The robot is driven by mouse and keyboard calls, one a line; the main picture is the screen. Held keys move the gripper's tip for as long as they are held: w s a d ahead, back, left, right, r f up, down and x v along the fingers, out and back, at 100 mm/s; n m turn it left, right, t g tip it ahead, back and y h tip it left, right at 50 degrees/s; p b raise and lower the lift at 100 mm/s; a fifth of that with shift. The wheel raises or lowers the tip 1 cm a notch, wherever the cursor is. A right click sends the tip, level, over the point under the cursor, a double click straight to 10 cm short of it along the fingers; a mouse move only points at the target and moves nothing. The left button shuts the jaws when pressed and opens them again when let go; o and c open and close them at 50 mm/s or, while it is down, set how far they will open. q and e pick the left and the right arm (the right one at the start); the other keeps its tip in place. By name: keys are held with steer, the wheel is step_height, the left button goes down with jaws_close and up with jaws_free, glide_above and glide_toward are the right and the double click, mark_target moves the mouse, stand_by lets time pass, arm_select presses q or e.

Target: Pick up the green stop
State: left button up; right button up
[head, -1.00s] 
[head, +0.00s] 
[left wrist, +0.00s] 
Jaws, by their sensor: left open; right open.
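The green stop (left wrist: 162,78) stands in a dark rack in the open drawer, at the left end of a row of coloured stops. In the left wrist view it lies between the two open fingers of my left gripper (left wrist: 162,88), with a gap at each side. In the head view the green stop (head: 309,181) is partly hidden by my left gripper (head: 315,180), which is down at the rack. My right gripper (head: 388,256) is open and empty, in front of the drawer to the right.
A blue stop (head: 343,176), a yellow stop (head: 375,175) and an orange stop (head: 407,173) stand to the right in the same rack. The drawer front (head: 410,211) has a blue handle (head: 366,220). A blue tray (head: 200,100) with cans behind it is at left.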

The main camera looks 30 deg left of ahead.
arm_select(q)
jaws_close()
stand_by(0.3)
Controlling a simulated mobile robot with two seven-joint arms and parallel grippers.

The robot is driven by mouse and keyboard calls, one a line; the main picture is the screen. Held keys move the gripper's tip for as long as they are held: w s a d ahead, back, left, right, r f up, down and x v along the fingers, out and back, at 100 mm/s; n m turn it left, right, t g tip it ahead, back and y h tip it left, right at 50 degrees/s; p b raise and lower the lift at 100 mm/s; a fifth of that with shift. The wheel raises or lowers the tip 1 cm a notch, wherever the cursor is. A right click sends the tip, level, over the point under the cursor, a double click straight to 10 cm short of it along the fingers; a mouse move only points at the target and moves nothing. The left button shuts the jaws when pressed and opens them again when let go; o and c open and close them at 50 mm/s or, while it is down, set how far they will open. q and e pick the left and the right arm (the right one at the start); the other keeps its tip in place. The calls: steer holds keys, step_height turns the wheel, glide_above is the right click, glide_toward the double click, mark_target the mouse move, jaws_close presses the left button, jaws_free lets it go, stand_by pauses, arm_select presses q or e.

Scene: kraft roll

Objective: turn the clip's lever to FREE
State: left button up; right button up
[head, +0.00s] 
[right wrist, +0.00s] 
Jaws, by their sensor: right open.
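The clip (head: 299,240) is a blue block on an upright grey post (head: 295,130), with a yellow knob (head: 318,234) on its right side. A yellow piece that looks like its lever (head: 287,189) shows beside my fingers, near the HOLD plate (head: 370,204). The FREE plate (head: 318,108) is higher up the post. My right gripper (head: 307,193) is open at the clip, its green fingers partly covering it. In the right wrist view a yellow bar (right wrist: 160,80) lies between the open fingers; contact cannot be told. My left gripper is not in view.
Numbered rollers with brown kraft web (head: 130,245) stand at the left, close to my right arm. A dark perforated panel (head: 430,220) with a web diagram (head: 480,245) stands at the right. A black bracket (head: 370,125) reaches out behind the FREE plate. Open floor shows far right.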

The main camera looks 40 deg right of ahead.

——

» **SET PROBLEM**
Copy the records above exactly, beginning at the line that contains "Target: Pick up the green stop" and stopping after the line that contains "[left wrist, +0.00s]".

» **FULL RESPONSE**
Target: Pick up the green stop
State: left button up; right button up
[head, -1.00s] 
[head, +0.00s] 
[left wrist, +0.00s] 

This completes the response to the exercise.